PROBLEM REQUIREMENTS: Reply with only the number of lines that contain the string "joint".
# # # # #
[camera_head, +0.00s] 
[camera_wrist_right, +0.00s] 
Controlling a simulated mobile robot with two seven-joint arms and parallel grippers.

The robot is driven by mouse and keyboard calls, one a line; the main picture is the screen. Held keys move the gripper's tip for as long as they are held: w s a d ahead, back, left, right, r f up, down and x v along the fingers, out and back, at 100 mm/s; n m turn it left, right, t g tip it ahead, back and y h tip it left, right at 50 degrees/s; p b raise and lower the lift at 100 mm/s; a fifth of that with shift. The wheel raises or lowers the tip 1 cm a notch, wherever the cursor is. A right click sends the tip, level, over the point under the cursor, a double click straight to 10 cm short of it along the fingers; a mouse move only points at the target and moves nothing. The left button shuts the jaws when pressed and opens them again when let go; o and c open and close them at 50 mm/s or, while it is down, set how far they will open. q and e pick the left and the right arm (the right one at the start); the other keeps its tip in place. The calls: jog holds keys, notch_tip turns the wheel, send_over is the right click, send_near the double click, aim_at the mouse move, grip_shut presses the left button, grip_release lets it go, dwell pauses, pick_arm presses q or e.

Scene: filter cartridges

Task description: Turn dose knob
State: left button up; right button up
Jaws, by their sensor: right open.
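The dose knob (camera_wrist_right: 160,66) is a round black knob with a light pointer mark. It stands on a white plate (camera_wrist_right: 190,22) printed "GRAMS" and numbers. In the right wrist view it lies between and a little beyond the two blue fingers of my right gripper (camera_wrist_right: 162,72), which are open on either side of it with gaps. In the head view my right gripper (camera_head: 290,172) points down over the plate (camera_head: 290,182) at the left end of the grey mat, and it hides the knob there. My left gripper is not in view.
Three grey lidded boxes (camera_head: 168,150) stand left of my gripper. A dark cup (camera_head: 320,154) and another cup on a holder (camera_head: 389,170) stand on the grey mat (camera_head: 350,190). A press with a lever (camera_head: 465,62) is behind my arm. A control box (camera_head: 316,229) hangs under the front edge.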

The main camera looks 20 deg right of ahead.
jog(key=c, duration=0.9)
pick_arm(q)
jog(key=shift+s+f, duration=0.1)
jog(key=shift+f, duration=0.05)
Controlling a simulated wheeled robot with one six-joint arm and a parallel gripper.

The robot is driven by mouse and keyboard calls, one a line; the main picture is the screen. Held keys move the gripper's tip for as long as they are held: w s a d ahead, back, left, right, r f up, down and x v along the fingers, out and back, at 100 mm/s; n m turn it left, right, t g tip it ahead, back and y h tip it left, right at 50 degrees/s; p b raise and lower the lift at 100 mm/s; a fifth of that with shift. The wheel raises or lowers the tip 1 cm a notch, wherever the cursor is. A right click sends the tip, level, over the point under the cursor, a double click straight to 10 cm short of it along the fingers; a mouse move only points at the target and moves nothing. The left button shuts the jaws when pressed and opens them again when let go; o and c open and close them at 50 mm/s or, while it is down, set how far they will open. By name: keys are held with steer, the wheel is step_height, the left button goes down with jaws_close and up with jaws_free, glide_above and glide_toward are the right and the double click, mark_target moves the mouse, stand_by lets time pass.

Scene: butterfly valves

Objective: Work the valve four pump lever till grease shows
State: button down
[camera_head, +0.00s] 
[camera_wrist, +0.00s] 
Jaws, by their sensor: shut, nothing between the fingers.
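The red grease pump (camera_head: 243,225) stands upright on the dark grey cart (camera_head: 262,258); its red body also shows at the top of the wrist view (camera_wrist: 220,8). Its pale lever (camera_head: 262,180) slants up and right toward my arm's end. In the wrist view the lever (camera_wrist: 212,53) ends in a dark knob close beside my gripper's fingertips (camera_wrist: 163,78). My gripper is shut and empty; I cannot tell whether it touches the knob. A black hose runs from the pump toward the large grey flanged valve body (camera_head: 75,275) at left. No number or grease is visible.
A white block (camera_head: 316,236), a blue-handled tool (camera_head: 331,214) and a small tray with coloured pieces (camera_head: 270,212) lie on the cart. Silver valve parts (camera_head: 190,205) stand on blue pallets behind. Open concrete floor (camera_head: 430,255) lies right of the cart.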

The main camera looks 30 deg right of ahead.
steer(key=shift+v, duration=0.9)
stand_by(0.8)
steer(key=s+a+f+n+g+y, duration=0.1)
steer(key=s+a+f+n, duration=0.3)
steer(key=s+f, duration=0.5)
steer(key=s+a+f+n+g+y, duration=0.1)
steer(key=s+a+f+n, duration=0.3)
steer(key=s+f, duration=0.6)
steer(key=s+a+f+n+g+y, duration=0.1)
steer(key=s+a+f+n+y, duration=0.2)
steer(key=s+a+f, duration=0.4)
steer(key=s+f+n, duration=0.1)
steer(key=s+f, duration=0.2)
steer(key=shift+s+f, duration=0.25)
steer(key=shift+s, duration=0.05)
# # # # #
SOLUTION FOR THIS EXERCISE: 2